I was recently asked if I know how to force search engines to display the description meta tag in the search results rather than the section of the text that matched the customers query.
For Example, he elaborated, his meta description is "Buy Hot New PC Games". Elsewhere in the context of the page appears the text "pg game information", and someone has gone to Google and searched for "pg game information", they would prefer to have their site listed with their meta description "Buy Hot New PC Games" next to it.
I couldn't help but laugh. After all, Google and other search engines have spent years, and millions of dollars trying to get away from this very thing.
It used to be that all search engines used the meta descriptions. Go back and checkout WebCrawler in the earlier years, and you'll see website descriptions looked more like the link sales section of DP than any real search results.
Somewhere along the way, Google decided that given the freedom to provide their own website descriptions, website owners couldn't be trusted to provide a reliable description of what the website actually contained. Search results would deteriorate into nothing more than spam filled, often deceitful, promotional slang phrases.

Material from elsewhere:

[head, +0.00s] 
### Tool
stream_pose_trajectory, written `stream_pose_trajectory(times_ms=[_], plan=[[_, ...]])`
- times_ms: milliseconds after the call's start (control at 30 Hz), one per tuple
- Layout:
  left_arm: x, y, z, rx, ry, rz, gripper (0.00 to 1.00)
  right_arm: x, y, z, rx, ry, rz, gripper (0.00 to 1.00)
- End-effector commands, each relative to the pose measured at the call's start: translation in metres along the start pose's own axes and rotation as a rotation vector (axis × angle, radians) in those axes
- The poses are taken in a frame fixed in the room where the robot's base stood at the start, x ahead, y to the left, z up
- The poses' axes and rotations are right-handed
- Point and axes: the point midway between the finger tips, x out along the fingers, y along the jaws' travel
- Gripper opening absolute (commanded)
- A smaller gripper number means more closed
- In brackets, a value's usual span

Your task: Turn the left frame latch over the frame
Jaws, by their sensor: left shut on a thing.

The bottom line is that Google, along with other successful modern day search engines are not worried about what you, the website owner, desired the search results to be. They are much more worried about what the searchers desired results are. A search engine's number one priority is giving the searcher content that most closely matches their search. They can't trust webmasters to provide that in the meta description, so they rely on, you know, your actual content.